LinkedIn is currently testing suggested feeds, topic-based content streams shown next to the main feed that push posts to people beyond a creator’s own followers.
The feeds are recommended on two signals: the topics a user already engages with, and trending news judged to be of broad interest. Julia Cabral Flavin, LinkedIn’s senior director of product marketing, who posted the example, said the aim is to help professionals keep up with news in their fields and to build the platform’s standing as a source of information.
This is not the first attempt, as LinkedIn ran a similar set of alternative feeds last year, and it quietly disappeared for many users after a weak response. The current version chases the same goal, with more of the platform’s content, but from a different angle.
Why LinkedIn wants more places to show content
New chief executive Daniel Shapero said in May that LinkedIn posts rose 12% in the first quarter of 2026, with paid video up almost 30% year on year.
More content fighting for the same main feed means the platform needs fresh slots to display it, and a second feed is one such slot. Holding users in the app longer also feeds its advertising business.
What it means for creators in India
For creators, LinkedIn suggested feeds target that one important metric that is, organic reach, or how far a post travels without paid promotion.

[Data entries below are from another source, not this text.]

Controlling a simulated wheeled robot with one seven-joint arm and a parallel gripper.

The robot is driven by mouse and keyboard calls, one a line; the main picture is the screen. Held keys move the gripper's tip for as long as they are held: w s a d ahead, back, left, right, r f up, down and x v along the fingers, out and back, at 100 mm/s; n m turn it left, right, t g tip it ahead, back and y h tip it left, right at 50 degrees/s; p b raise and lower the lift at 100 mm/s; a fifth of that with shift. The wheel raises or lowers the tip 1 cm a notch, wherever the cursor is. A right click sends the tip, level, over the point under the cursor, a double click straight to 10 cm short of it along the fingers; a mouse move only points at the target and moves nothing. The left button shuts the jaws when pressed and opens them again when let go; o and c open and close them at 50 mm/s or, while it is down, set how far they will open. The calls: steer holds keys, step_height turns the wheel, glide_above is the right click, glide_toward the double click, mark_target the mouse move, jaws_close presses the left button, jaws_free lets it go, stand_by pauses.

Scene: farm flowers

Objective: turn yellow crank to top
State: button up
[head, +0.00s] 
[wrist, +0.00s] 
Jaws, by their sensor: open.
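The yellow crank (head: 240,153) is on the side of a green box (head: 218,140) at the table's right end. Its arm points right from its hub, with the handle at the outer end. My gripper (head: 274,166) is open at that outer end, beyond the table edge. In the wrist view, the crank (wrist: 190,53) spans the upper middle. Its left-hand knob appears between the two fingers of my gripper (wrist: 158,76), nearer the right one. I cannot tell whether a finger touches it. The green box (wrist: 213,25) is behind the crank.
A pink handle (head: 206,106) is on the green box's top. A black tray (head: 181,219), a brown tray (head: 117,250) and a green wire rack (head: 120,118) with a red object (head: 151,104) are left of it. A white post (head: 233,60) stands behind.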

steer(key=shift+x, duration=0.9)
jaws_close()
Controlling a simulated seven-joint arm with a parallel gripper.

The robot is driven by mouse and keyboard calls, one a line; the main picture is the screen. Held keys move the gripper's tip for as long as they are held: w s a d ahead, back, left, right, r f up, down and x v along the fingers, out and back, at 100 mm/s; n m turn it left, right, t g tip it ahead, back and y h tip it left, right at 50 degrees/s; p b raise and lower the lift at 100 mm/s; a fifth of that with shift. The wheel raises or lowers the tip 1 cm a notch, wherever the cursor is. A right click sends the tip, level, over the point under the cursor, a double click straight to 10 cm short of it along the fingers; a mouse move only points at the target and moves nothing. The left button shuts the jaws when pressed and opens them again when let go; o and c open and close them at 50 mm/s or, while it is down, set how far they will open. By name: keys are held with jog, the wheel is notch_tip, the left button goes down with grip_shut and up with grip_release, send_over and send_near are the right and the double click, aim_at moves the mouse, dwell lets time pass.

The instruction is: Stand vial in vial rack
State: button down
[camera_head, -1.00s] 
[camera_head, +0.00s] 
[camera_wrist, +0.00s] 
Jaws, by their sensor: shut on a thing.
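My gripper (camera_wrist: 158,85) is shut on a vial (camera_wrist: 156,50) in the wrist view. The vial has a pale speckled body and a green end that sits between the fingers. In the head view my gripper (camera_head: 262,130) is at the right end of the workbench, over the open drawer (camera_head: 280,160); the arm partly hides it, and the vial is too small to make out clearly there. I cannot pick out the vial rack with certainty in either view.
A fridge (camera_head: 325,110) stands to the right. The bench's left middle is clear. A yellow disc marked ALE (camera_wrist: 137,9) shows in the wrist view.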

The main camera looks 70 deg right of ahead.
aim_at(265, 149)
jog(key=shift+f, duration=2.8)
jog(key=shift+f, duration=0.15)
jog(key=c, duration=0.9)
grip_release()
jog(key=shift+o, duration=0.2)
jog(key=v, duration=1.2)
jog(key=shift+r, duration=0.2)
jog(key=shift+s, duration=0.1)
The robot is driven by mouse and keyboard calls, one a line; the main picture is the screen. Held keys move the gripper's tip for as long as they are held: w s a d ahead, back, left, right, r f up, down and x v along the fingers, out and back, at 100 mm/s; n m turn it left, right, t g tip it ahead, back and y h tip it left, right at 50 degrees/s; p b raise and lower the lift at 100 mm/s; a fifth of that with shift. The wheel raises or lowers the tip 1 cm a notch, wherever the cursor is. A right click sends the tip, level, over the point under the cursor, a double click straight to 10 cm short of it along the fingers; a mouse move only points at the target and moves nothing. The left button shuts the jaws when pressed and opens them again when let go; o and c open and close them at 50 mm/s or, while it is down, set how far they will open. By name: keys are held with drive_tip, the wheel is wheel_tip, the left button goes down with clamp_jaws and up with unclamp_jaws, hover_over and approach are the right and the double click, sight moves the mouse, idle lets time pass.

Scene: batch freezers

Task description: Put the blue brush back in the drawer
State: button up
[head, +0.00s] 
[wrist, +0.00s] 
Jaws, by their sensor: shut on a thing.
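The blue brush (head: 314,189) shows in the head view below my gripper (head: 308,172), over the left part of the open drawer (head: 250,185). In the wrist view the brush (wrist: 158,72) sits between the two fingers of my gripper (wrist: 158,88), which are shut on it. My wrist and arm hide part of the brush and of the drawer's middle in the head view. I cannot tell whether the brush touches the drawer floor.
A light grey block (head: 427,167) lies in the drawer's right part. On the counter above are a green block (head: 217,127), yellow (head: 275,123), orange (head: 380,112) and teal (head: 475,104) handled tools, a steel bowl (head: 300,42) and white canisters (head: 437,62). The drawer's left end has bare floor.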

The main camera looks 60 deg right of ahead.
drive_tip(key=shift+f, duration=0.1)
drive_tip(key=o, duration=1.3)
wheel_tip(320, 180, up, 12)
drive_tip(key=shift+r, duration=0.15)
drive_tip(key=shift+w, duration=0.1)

India is LinkedIn‘s second-largest market after the United States, and a Bengaluru creator who posts consistently about SaaS hiring would surface in a tech or hiring feed for users who have never followed the account.
For someone without a big network, that topic-based discovery is the gap between reaching a couple of thousand followers and reaching a far larger, relevant audience.
Still a test, shown first at Cannes
Cabral Flavin said the feeds are being shown to selected creators attending the Cannes Lions festival this week, and that early feedback has been positive, which she suggested could lead to a wider launch. LinkedIn has not given a timeline or said which markets would get the feature first.